## Start DATA SEGMENT

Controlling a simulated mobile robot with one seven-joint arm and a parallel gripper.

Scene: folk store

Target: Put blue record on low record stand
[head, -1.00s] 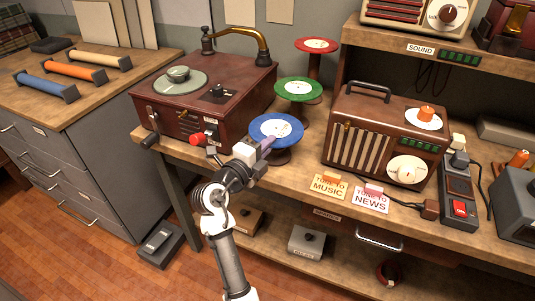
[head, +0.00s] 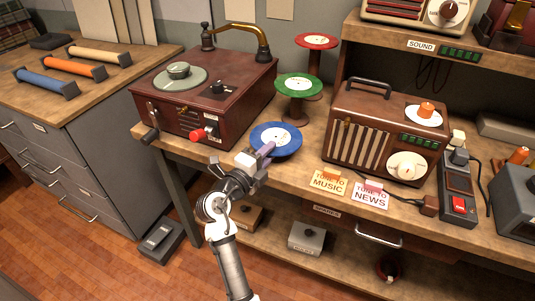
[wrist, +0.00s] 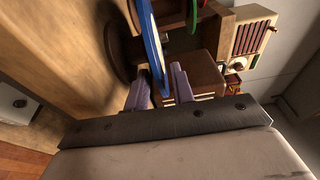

## End DATA SEGMENT

WORK INSTRUCTIONS:
Omit the pictures and give the material again, exactly and in full.

ANSWER BELOW:
Controlling a simulated mobile robot with one seven-joint arm and a parallel gripper.

Scene: folk store

Target: Put blue record on low record stand
[head, -1.00s] 
[head, +0.00s] 
[wrist, +0.00s] 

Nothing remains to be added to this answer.